A: It was a blast. Dad started Livingston Boats in the mid-’60s. In the first boat — a little 16-foot Livingston catamaran — we went to the San Juan Islands. And then dad went to Reinell. We were the unofficial test family; we always had boat No. 1 for many models. We would get a new model at the beginning of the summer and run it. We would sit down at the end of the summer and write down all the good and bad things about the boat. From there, Dad went to Bayliner. We had an 18-foot Force, a 45-footer and everything in between.
Q: How have boats changed in the past 10 years?
A: Boats are much more complex today, just like our cars. You can’t find a car with roll-up windows or without airbags, good air conditioning and a great sound system, even on the low-end models. Heck, with our boats I don’t remember the last time we built one without bow and stern thrusters, GPS, radar and a chart plotter. If the boat is headed to warmer climes, then they all go out with a generator and air conditioner. A lot of what we called “features” 10 years ago are now standard items.
Q: How has boatbuilding changed?
A: There are some really innovative building materials and processes out there — Kevlar and carbon fiber and resin infusion among them. And the hybrid engines are impressive. All this is great and works well, but it comes down to dollars and cents. You could build a boat that way and utilize all these technologies, but your market would shrink.

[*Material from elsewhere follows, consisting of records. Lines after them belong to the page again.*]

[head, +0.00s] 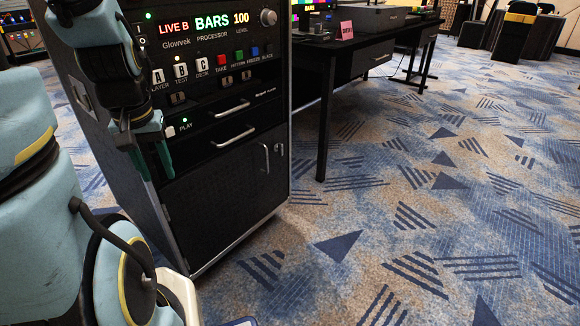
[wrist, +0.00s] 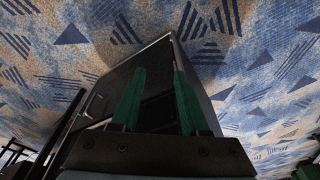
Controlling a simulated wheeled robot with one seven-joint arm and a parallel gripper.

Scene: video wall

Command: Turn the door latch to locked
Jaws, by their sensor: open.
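The black cabinet's lower door (head: 215,190) is closed at the bottom of the rack. A vertical silver handle (head: 265,158) is near the door's right edge. A small silver piece (head: 279,149) just right of the handle looks like the latch; its setting is too small to tell. My gripper (head: 152,165) hangs at the left of the cabinet front, well left of the latch, with green fingers pointing down. In the wrist view my gripper (wrist: 160,85) has its fingers apart with nothing between them. The latch cannot be made out in that view.
Above the door are two drawers with silver handles (head: 234,134) and a panel of buttons (head: 210,70). A black desk (head: 345,65) stands to the right of the cabinet, its leg near the cabinet. Patterned blue-beige carpet (head: 400,220) is clear at front right.

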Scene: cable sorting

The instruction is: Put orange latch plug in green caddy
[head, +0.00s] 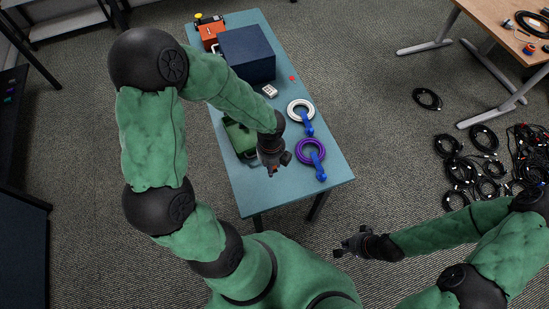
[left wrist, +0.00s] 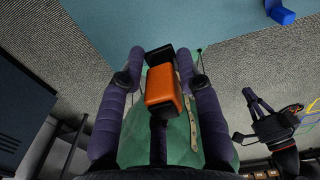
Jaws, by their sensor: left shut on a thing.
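The orange latch plug (left wrist: 165,84) is between the fingers of my left gripper (left wrist: 160,68) in the left wrist view, and they are shut on it. In the head view my left gripper (head: 272,163) is above the near part of the table, to the right of the green caddy (head: 240,138). The caddy stands at the table's left edge, partly hidden by my left arm. My right gripper (head: 350,241) is open and empty, off the table's near right side. It also shows in the left wrist view (left wrist: 244,116).
The blue-grey table (head: 243,185) also holds a white cable coil (head: 291,108) and a purple one (head: 299,147), each with a blue piece. A dark blue box (head: 248,55) and an orange-red caddy (head: 209,33) stand at the back. Black cables lie on the floor right.

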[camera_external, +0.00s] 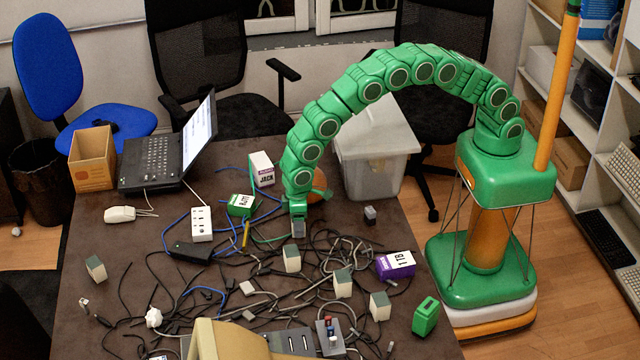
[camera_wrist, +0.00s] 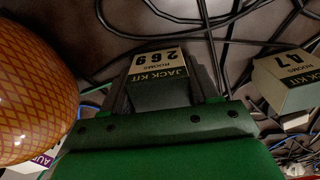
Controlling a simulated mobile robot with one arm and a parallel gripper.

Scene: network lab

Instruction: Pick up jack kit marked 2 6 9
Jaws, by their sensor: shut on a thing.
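The jack kit marked 2 6 9 (camera_wrist: 160,64) is a small box with a cream label and dark grey-green sides. In the wrist view its label appears upside down. My gripper (camera_wrist: 160,90) is shut on it, with the dark fingers on its left and right sides. In the external view my gripper (camera_external: 298,218) points down over the cable-strewn table, with the small kit (camera_external: 298,230) at its tip. I cannot tell whether the kit touches the table.
An orange patterned round object (camera_wrist: 32,88) is close on the left in the wrist view. Several similar kits, one at the front right (camera_external: 380,306), stand among tangled cables. A green box (camera_external: 241,205), JACK box (camera_external: 262,168), purple box (camera_external: 396,264) and laptop (camera_external: 165,155) are around.

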It becomes so expensive that you limit the number of people your boat appeals to.
Q: What new technology impresses you most?
A: Electronics in the past 10 to 15 years have taken great strides with touch screens. They are very simple to use and have great maps. We put radar in some of our 21-foot boats. Engine technology, especially diesels, has come a long way, too. These engines are lighter for the same horsepower, smoother, quieter and more fuel-efficient.